▶ **Short problem**
Print every entry word for word, but omit the pictures.

[Robot control records]
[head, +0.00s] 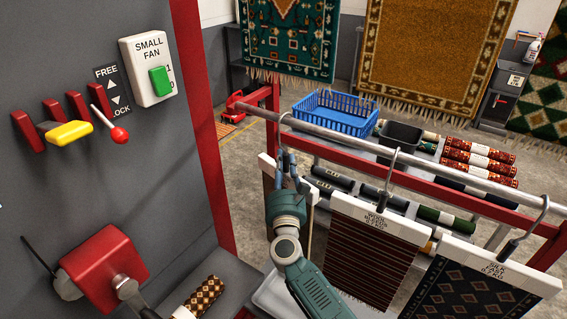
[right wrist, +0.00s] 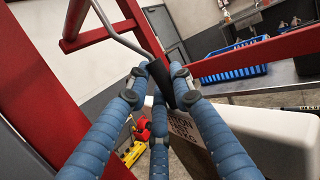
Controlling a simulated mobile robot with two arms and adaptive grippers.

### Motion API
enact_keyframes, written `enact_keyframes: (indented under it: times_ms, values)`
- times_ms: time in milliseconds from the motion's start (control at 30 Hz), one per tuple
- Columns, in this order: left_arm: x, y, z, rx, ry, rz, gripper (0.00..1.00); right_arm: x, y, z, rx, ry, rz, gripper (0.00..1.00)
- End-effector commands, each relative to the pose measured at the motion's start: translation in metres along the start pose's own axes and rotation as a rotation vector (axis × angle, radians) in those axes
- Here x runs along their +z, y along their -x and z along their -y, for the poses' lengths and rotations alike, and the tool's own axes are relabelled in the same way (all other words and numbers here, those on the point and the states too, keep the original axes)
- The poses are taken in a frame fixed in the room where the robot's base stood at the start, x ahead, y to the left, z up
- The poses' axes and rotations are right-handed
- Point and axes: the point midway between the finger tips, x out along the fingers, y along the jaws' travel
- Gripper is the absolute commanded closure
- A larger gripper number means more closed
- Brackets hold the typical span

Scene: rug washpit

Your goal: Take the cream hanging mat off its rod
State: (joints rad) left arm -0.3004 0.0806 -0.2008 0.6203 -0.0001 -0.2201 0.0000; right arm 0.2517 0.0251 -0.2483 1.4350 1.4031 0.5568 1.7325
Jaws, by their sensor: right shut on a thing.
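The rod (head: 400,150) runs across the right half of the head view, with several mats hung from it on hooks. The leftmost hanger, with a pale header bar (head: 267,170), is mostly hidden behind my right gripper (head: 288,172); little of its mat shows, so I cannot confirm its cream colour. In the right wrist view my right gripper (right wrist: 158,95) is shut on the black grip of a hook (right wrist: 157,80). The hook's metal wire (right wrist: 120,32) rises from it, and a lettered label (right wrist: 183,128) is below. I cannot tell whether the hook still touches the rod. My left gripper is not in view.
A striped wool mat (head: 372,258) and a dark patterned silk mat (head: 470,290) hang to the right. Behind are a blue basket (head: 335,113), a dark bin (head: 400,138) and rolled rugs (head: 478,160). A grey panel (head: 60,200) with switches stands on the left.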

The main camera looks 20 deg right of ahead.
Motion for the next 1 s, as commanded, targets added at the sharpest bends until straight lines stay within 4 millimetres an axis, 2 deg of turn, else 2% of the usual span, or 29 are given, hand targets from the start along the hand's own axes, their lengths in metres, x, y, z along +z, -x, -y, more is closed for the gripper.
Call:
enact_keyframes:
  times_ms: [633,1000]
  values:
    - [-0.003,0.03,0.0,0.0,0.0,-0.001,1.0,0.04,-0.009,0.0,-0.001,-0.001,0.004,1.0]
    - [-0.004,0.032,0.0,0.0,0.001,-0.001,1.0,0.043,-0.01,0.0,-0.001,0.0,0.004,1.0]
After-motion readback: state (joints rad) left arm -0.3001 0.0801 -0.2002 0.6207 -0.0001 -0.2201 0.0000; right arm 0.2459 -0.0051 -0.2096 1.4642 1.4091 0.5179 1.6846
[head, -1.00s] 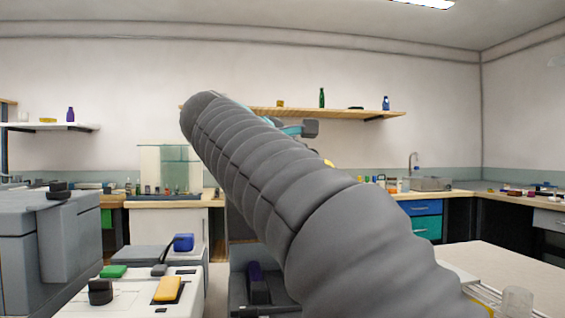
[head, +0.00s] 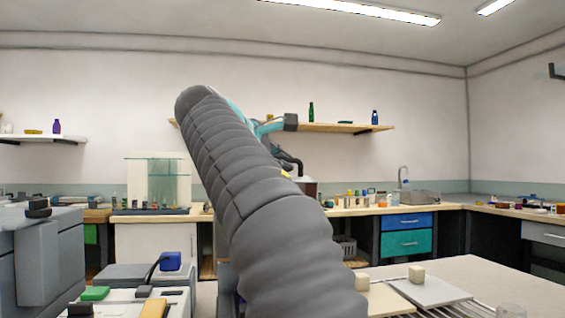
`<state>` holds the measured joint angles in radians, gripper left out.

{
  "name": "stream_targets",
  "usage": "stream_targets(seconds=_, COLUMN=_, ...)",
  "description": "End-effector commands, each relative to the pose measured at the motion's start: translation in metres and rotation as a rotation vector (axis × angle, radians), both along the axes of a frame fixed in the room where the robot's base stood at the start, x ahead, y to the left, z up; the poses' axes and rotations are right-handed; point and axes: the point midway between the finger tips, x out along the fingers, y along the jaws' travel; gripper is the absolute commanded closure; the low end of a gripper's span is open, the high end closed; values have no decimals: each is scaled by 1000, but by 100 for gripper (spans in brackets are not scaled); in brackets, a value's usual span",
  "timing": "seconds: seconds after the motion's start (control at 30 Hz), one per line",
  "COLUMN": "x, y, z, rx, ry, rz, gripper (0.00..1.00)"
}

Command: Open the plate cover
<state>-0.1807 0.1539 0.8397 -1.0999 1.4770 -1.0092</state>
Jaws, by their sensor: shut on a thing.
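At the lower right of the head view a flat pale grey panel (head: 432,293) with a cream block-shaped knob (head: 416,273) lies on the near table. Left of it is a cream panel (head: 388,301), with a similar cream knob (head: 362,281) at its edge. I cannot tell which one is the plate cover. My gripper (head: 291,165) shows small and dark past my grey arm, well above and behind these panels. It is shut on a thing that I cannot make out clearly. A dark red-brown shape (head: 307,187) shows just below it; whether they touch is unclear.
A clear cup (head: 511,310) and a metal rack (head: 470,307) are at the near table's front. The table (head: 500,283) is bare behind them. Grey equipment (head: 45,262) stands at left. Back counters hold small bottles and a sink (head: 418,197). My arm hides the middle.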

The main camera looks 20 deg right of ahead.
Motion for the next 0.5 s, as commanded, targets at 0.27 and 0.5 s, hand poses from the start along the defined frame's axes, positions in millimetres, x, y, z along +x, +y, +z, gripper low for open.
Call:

▶ **Complete answer**
[head, +0.00s] 
[right wrist, +0.00s] 
Controlling a simulated mobile robot with two arms and adaptive grippers.

### Motion API
enact_keyframes, written `enact_keyframes: (indented under it: times_ms, values)`
- times_ms: time in milliseconds from the motion's start (control at 30 Hz), one per tuple
- Columns, in this order: left_arm: x, y, z, rx, ry, rz, gripper (0.00..1.00); right_arm: x, y, z, rx, ry, rz, gripper (0.00..1.00)
- End-effector commands, each relative to the pose measured at the motion's start: translation in metres along the start pose's own axes and rotation as a rotation vector (axis × angle, radians) in those axes
- Here x runs along their +z, y along their -x and z along their -y, for the poses' lengths and rotations alike, and the tool's own axes are relabelled in the same way (all other words and numbers here, those on the point and the states too, keep the original axes)
- The poses are taken in a frame fixed in the room where the robot's base stood at the start, x ahead, y to the left, z up
- The poses' axes and rotations are right-handed
- Point and axes: the point midway between the finger tips, x out along the fingers, y along the jaws' travel
- Gripper is the absolute commanded closure
- A larger gripper number means more closed
- Brackets hold the typical span

Scene: rug washpit

Your goal: Take the cream hanging mat off its rod
State: (joints rad) left arm -0.3004 0.0806 -0.2008 0.6203 -0.0001 -0.2201 0.0000; right arm 0.2517 0.0251 -0.2483 1.4350 1.4031 0.5568 1.7325
Jaws, by their sensor: right shut on a thing.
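The rod (head: 400,150) runs across the right half of the head view, with several mats hung from it on hooks. The leftmost hanger, with a pale header bar (head: 267,170), is mostly hidden behind my right gripper (head: 288,172); little of its mat shows, so I cannot confirm its cream colour. In the right wrist view my right gripper (right wrist: 158,95) is shut on the black grip of a hook (right wrist: 157,80). The hook's metal wire (right wrist: 120,32) rises from it, and a lettered label (right wrist: 183,128) is below. I cannot tell whether the hook still touches the rod. My left gripper is not in view.
A striped wool mat (head: 372,258) and a dark patterned silk mat (head: 470,290) hang to the right. Behind are a blue basket (head: 335,113), a dark bin (head: 400,138) and rolled rugs (head: 478,160). A grey panel (head: 60,200) with switches stands on the left.

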The main camera looks 20 deg right of ahead.
Motion for the next 1 s, as commanded, targets added at the sharpest bends until straight lines stay within 4 millimetres an axis, 2 deg of turn, else 2% of the usual span, or 29 are given, hand targets from the start along the hand's own axes, their lengths in metres, x, y, z along +z, -x, -y, more is closed for the gripper.
Call:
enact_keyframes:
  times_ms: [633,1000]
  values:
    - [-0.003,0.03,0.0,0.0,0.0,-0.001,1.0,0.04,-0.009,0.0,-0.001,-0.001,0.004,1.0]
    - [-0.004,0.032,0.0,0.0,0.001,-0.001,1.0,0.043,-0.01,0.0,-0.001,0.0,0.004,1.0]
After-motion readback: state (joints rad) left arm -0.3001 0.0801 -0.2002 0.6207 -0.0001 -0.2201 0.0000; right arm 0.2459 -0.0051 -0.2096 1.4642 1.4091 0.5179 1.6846
[head, -1.00s] 
[head, +0.00s] 
`<state>` holds the measured joint angles in radians, gripper left out.

{
  "name": "stream_targets",
  "usage": "stream_targets(seconds=_, COLUMN=_, ...)",
  "description": "End-effector commands, each relative to the pose measured at the motion's start: translation in metres and rotation as a rotation vector (axis × angle, radians), both along the axes of a frame fixed in the room where the robot's base stood at the start, x ahead, y to the left, z up; the poses' axes and rotations are right-handed; point and axes: the point midway between the finger tips, x out along the fingers, y along the jaws' travel; gripper is the absolute commanded closure; the low end of a gripper's span is open, the high end closed; values have no decimals: each is scaled by 1000, but by 100 for gripper (spans in brackets are not scaled); in brackets, a value's usual span",
  "timing": "seconds: seconds after the motion's start (control at 30 Hz), one per line",
  "COLUMN": "x, y, z, rx, ry, rz, gripper (0.00..1.00)"
}

Command: Open the plate cover
<state>-0.1807 0.1539 0.8397 -1.0999 1.4770 -1.0092</state>
Jaws, by their sensor: shut on a thing.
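At the lower right of the head view a flat pale grey panel (head: 432,293) with a cream block-shaped knob (head: 416,273) lies on the near table. Left of it is a cream panel (head: 388,301), with a similar cream knob (head: 362,281) at its edge. I cannot tell which one is the plate cover. My gripper (head: 291,165) shows small and dark past my grey arm, well above and behind these panels. It is shut on a thing that I cannot make out clearly. A dark red-brown shape (head: 307,187) shows just below it; whether they touch is unclear.
A clear cup (head: 511,310) and a metal rack (head: 470,307) are at the near table's front. The table (head: 500,283) is bare behind them. Grey equipment (head: 45,262) stands at left. Back counters hold small bottles and a sink (head: 418,197). My arm hides the middle.

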The main camera looks 20 deg right of ahead.
Motion for the next 0.5 s, as commanded, targets at 0.27 and 0.5 s, hand poses from the start along the defined frame's axes, positions in millimetres, x, y, z along +x, +y, +z, gripper low for open.
Call:

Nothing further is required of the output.